Oleh karena koordinator dari 33 jemaah tersebut tidak mempermasalahkan sebagaimana mereka berdua yang seolah-olah bagian dari masalah atau justru sebaliknya masalah ini terjadi karena akibat tindakan dari mereka berdua yang telah merugikan perusahaan dan sebagai upaya mengaburkan fakta-fakta hukum atas tindakan dirinya yang tidak dapat mempertanggungjawabkan masalah keuangan dengan pihak perusahaan.

Belum lagi delapan orang jemaah Idda yang menurut Dewa mengalami masalah. Delapan orang jemaah tersebut malah dijaminkan Idda ke bank daerah, bukan ke perusahaan pembiayaan yang seharusnya yaitu (Amitra)

“Parahnya lagi, jaminannya itu adalah milik salah satu jemaah untuk mengcover jemaah yang lain. Harusnya kan masing-masing jemaah yang mengeluarkan anggunan (jemaah). Jangan cuma satu jemaah saja,” tegasnya.

Dewa juga menyampaikan bukti-bukti pembayaran dari jemaah ke Idda, namun tidak disetorkan ke perusahaan.

PT M sendiri terang Dewa memiliki dua jenis jemaah, yakni jemaah yang membayar lunas dan jemaah yang membayar menggunakan dana talangan atau pembiayaan.

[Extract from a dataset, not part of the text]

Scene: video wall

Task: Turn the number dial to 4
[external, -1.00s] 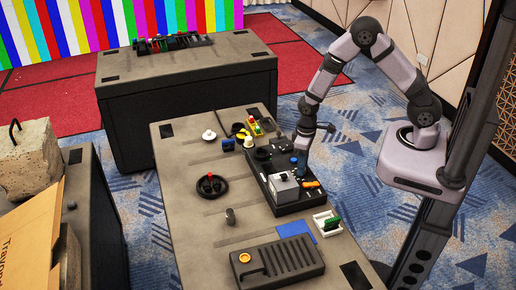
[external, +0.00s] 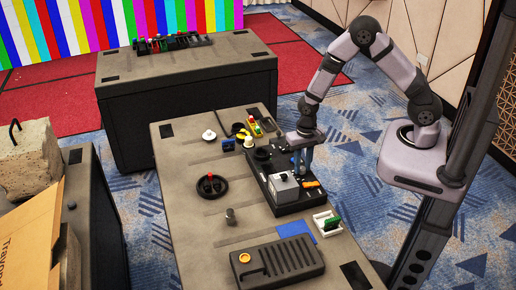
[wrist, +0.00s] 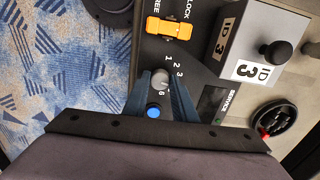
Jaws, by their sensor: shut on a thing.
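The number dial (wrist: 159,80) is a small grey-white knob on a black panel. The white digits 1, 2, 3 and 6 show around it in the wrist view; the others are hidden, and I cannot tell which digit it points to. My gripper (wrist: 160,84) has its two blue-grey fingers closed on either side of the dial. In the external view my gripper (external: 300,167) points down at the black panel (external: 291,207), and the dial is hidden there.
A blue button (wrist: 153,112) sits close to the dial. An orange switch (wrist: 169,28) and a grey box (wrist: 258,42) marked ID 3 with a black knob stand nearby. A black wheel (external: 211,186) and green-and-white part (external: 328,223) lie on the table.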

“Perusahaan pembiayaan yang kita gunakan itu Amitra,” imbuhnya.

Kemudian, terkait dengan beberapa jemaah yang menurut Idda ditelantarkan di Surabaya, kuasa hukum PT M menepis hal itu.

Karena itu suatu fitnah dan telah masuk pencemaran nama baik karena Fakta di lapangan, semua jemaah mendapat hotel, tempat tinggal, dan makan tiga kali sehari.

Oleh sebab itu maka dirinya akan mengambil tindakan yang tegas dan terukur terhadap pihak-pihak yang telah merugikan nama baik kliennya. Bahkan tidak menutup kemungkinan dalam waktu dekat akan mengambil tindakan hukum kepada pihak pihak terkait baik koordinator ataupun pihak lain.

Dewa membeberkan, tiap koordinator mendapat komisi Rp3 juta per jemaahnya. “Sejauh koordinator itu tidak bermasalah dan mendapat komplen dari jemaahnya, tidak ada masalah,” kata Dewa.

Untuk jemaah yang belum berangkat, itu dikarenakan faktor dari provider yang nakal, bukan dari PT M.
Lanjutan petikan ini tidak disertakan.